After signing her letter-of-intent with Notre Dame in November of 2002, Zagunis elected to delay her college career until the fall of ’04 in order to train full-time for a shot at the Olympic Games. She embarked on nearly a year of an intense training regimen but missed out on capturing one of two spots on the initial U.S. roster by the narrowest of margins (a single touch). The cutoff date for Olympic qualifying was April 1 and she was on the outside looking in … until a fateful day in mid-June gave her another chance.
Zagunis pounced on the opportunity that was provided by the withdrawal of a Nigerian fencer, becoming the first American fencer to win an Olympic gold medal in 100 years.
Three months earlier, the compilation system for Olympic qualifying points essentially had left Zagunis and fellow American Emily Jacobson battling for the final spot on the U.S. Olympic roster. Ironically, it all came down to a bout at a late-March tournament in Italy, versus Sada Jacobson (Emily’s older sister and the world’s No. 1-ranked women’s sabre fencer). Sada claimed the 15-14 win that day and the resulting world rankings left her sister in 10th and Zagunis in 11th.
One single touch apparently was going to keep Zagunis from chasing her Olympic dream, due in part to the fact that the ’04 Games did not include a women’s sabre team competition (a three-fencer event that would have featured the U.S. trio of Zagunis and the Jacobson sisters as prohibitive favorites).
The U.S. Fencing Association knew there was an outside chance Zagunis still could be added to the Olympic field, if a fencer from another nation withdrew. So when it came time for the official U.S. team photos, they took two snapshots: one with Zagunis and one without her. Weeks later, they ditched the second photo and kept the one with Zagunis’ smiling face.
The opening came when the Nigerian federation declined to have its fencer, Jacqueline Esimaje, compete in the Olympics. Esimaje was the only individual from the African region in the world rankings and thus the spot went to the highest-ranked fencer not already in the field: Zagunis, who by that point had risen to 6th in the world.

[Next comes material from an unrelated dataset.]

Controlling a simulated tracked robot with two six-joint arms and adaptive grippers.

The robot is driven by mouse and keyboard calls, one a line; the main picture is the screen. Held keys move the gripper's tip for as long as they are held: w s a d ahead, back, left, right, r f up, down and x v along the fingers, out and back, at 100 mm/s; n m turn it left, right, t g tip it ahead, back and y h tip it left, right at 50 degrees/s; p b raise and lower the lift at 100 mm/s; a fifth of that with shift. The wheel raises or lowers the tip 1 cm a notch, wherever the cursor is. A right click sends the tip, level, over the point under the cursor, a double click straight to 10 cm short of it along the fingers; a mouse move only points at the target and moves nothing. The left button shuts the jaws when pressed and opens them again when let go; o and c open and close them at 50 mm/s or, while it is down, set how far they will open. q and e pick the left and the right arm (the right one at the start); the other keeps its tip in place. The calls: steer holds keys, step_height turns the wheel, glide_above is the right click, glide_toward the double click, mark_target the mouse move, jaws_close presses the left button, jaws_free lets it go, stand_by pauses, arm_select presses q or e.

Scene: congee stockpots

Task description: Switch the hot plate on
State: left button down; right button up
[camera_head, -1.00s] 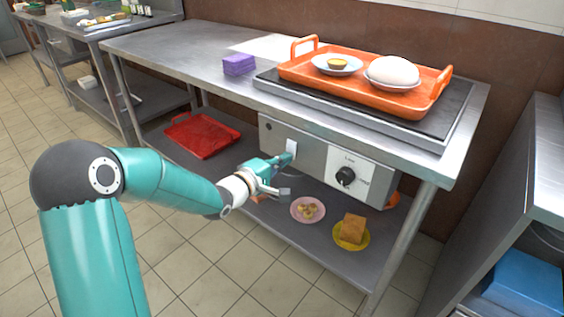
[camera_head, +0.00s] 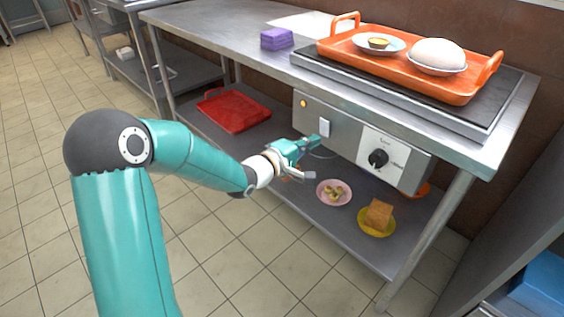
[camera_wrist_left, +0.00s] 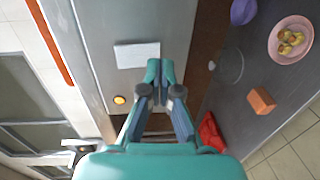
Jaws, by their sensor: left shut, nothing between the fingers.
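The hot plate (camera_head: 480,112) is a dark slab on the steel table, with a grey control panel (camera_head: 345,139) on the front below it. The panel has a white switch (camera_head: 324,127), a black knob (camera_head: 378,158) and a small round lamp (camera_head: 304,103), which glows orange. In the left wrist view the switch (camera_wrist_left: 137,55) and the glowing lamp (camera_wrist_left: 120,99) also show. My left gripper (camera_head: 313,142) is shut and empty just in front of the panel by the switch. In the left wrist view its fingertips (camera_wrist_left: 160,70) are together beside the switch; contact is unclear.
An orange tray (camera_head: 412,77) with a small dish and a white bun on a plate sits on the hot plate. A purple block (camera_head: 276,39) stands to its left. The lower shelf holds a red tray (camera_head: 234,110), a pink plate (camera_head: 334,193) and a yellow plate (camera_head: 377,224).

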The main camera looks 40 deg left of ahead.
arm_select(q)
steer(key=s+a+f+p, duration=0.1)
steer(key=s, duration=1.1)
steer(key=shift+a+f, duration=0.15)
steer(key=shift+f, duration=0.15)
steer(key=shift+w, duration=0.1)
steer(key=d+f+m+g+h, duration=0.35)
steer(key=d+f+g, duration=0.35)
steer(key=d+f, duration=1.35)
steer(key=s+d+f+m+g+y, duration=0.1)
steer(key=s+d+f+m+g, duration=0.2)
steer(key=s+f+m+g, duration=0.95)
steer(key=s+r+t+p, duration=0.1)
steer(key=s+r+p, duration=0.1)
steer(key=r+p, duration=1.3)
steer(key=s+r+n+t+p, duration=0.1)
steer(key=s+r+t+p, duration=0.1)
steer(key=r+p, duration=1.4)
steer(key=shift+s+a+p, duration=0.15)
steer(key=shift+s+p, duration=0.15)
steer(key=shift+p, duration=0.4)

“I had kept training, just waiting and hoping for the best,” said Zagunis, who heard the good news on June 6, in a jammed bus at an airport terminal. The bearer of the good news was former Notre Dame assistant coach Ed Korfanty, who coaches Zagunis (and several other current ND fencers) at the Oregon Fencing Alliance elite sabre academy in the Portland area.
Zagunis knocked off the 2003 world champion, China’s Xue Tan, in a 15-9 bout that completed her quest for the gold. But her victory was viewed as a monumental upset for those who follow the unique sport of fencing, as Zagunis already had won several world titles and actually was ranked No. 4 in the world at the start of the Olympic Games.
Just a handful of U.S. fencers ever have stood on the Olympic medal stands, the last being men’s sabre bronze medalist Peter Westbrook at the 1984 games in Los Angeles. The U.S.S.R.-led boycott cleared the field a bit for Westbrook, as it did when former Notre Dame fencer Bjorn Vaggo won the epee silver (fencing for Sweden). Zagunis won her medal with every top challenger from throughout the world on hand, combining with Sada Jacobson (bronze) as the first U.S. women’s fencers ever to win Olympic medals. It also represented the first time two U.S. fencers had medaled in the same Olympic Games in a century.
The only previous U.S. fencers to win the gold came in the 1904 “single sticks” competition, an event that was not attended by many top Europeans due to the difficulty at that time in reaching middle America (St. Louis).
The next chapter in Zagunis life began two weeks after the gold-medal match, as she quickly had to shift gears into life as a student-athlete at Notre Dame. It had been 15 months since she had cracked a textbook and she was dropped into the fall semester already a week behind the rest of her classmates, in addition to being minus the benefits of attending Notre Dame’s Freshman Orientation (her mother Kathy was able to attend the orientation events and assisted her busy daughter with textbook purchases and preparing her dorm room).
Zagunis – whose parents Robert and Kathy were members of the U.S. rowing team at the 1976 Olympics in Montreal – became just the second incoming/returning Notre Dame student-athlete ever to win an Olympic medal. The only previous time that the Notre Dame student-athlete population featured an Olympic medalist came during the World War I era, when August “Gus” Desch returned to the Northern Indiana campus after claiming the bronze in the 400-meter race at the 1920 games in Antwerp.
Former Notre Dame men’s epeeist Jan Viviani also was a member of the U.S. squad at the ’04 Olympics, making Notre Dame one of just four schools (St. John’s, Columbia and Princeton were the others) with multiple former/current fencers among the U.S. team’s full 15-member roster.
Fencing tradition calls for an Olympic champion to get thrown into the air by teammates and the U.S. contingent was more than willing to perform that task for the first time in 100 years, tossing Zagunis in the air as American flags waved in the stands at the Helleniko Sports Center.
Two weeks later, Zagunis dove back into the life of a student-athlete and her first class fittingly was the mandatory freshman swim test. She passed … and now has her sights set on helping Notre Dame win its seventh NCAA title in the short-term.
Another run at more Olympic glory in 2008 also is on the “wish list” for Zagunis, as well as for Sobrero, Boxx and Riley. And they likely could be joined by others with ties to Notre Dame, athletes who certainly will draw inspiration from the precedent set by the Golden Girls.
Perhaps Riley said it best when reflecting on their joint accomplishments: “I enjoy following the success of the other athletes from Notre Dame and we all are pioneers in our sport. The combination of being a student-athlete at Notre Dame and also competing for your country is one that can’t be beat.”